* Prompt *
Search the material for the string "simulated" and copy each line where it occurs.

* Supplied entries *
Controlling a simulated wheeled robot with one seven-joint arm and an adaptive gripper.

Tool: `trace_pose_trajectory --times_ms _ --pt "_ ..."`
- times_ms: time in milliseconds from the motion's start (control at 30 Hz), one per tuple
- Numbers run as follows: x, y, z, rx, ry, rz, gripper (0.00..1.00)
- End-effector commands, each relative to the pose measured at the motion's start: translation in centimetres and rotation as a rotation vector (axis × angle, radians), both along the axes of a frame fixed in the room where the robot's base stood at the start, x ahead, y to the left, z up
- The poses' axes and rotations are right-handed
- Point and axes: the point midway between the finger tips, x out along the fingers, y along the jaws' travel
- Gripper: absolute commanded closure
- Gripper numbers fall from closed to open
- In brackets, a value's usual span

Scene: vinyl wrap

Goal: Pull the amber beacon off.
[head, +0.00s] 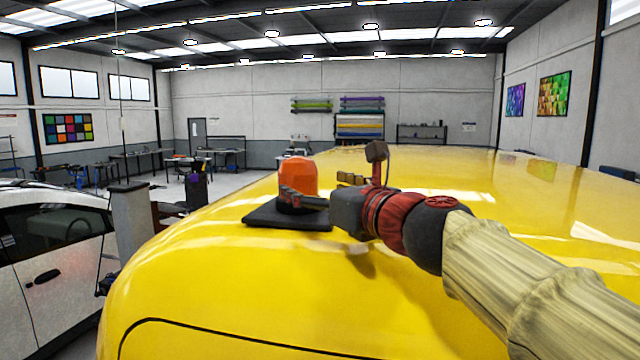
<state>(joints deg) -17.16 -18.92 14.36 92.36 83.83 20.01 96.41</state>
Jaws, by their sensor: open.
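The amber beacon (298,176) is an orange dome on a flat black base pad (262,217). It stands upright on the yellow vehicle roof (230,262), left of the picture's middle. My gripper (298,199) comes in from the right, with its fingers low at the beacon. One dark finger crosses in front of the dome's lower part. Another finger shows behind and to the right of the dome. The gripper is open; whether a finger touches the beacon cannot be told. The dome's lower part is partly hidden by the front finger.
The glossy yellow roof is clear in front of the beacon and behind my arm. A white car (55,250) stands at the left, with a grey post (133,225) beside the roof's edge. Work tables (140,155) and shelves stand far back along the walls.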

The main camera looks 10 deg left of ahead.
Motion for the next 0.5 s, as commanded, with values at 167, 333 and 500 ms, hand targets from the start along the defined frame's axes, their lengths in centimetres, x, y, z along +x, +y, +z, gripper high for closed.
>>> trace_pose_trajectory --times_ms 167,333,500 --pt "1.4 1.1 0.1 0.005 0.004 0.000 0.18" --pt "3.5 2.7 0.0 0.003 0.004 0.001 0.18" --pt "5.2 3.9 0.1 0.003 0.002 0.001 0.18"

* * *

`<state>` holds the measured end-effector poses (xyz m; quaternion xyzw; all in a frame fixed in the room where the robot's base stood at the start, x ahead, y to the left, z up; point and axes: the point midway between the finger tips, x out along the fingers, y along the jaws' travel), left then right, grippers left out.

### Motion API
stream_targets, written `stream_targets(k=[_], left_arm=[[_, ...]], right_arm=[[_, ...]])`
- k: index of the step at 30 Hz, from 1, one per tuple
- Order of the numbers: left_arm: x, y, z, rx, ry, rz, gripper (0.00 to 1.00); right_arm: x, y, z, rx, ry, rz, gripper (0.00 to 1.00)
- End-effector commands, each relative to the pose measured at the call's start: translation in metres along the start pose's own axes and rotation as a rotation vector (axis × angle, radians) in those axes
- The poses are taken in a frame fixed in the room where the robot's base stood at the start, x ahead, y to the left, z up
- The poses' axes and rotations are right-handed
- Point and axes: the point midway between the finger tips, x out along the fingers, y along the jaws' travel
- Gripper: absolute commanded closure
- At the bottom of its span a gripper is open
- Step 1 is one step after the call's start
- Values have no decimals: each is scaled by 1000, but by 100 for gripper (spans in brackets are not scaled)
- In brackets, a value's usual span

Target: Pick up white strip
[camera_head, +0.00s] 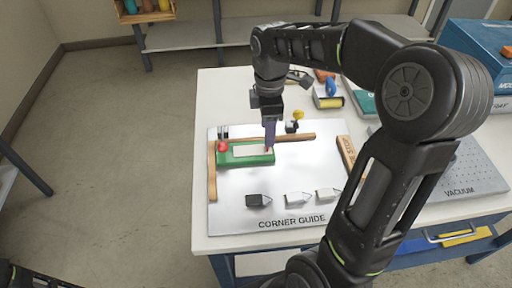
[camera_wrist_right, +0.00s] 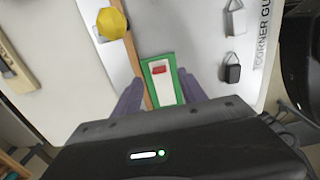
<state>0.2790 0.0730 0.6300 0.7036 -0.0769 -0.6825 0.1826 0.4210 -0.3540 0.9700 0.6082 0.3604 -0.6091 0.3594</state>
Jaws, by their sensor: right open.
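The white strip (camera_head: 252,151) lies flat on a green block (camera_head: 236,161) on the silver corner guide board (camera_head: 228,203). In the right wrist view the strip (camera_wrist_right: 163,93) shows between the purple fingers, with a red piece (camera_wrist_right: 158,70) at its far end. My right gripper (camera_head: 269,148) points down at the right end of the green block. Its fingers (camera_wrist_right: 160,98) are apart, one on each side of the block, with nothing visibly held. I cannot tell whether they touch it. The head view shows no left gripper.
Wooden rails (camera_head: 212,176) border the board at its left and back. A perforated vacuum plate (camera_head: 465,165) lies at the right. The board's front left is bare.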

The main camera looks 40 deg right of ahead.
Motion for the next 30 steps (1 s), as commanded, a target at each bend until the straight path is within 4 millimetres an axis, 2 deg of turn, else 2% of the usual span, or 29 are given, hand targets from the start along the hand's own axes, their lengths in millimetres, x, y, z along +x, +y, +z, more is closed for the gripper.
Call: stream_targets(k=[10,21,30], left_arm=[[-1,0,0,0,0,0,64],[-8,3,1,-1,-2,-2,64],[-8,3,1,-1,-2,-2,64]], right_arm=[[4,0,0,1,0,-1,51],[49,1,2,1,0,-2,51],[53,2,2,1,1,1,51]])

--

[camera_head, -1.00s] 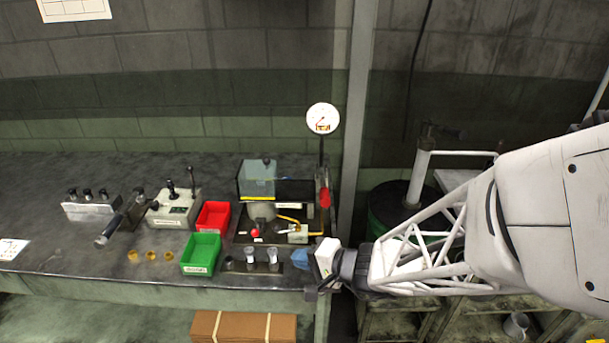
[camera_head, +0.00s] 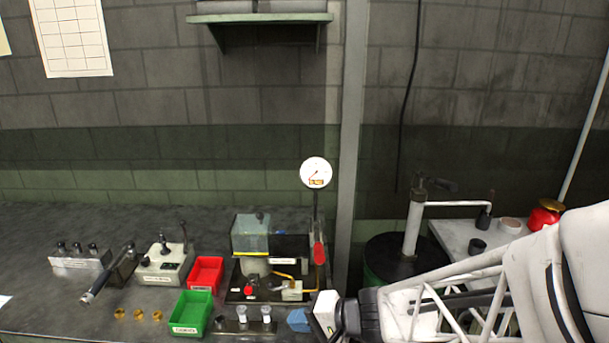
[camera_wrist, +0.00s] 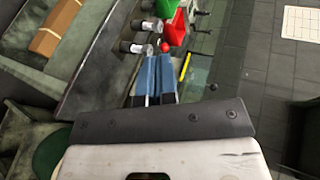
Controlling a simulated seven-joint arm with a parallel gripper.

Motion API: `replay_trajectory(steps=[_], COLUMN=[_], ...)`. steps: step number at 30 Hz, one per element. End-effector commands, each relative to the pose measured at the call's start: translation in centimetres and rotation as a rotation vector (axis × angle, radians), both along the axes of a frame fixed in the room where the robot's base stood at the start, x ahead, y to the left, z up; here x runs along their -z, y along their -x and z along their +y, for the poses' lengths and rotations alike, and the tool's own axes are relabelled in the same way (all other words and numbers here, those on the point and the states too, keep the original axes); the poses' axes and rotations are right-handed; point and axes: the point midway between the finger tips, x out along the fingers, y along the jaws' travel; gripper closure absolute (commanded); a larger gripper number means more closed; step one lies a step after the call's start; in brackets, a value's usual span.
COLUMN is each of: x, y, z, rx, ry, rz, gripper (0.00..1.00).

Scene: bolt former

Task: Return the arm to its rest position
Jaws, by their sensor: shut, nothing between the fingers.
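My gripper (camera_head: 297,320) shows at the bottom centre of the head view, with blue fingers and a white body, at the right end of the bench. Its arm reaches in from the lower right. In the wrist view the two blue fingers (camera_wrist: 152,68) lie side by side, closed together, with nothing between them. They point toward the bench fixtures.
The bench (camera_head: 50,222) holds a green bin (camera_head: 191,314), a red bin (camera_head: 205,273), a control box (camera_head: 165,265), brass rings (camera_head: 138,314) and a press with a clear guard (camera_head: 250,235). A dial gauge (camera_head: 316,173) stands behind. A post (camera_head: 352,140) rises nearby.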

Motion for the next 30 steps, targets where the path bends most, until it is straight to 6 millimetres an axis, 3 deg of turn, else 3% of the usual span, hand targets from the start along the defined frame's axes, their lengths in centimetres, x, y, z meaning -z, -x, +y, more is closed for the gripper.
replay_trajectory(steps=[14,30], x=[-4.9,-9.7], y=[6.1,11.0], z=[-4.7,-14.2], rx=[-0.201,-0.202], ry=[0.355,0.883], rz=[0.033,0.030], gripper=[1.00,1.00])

* Result below *
Controlling a simulated wheeled robot with one seven-joint arm and an adaptive gripper.
Controlling a simulated seven-joint arm with a parallel gripper.

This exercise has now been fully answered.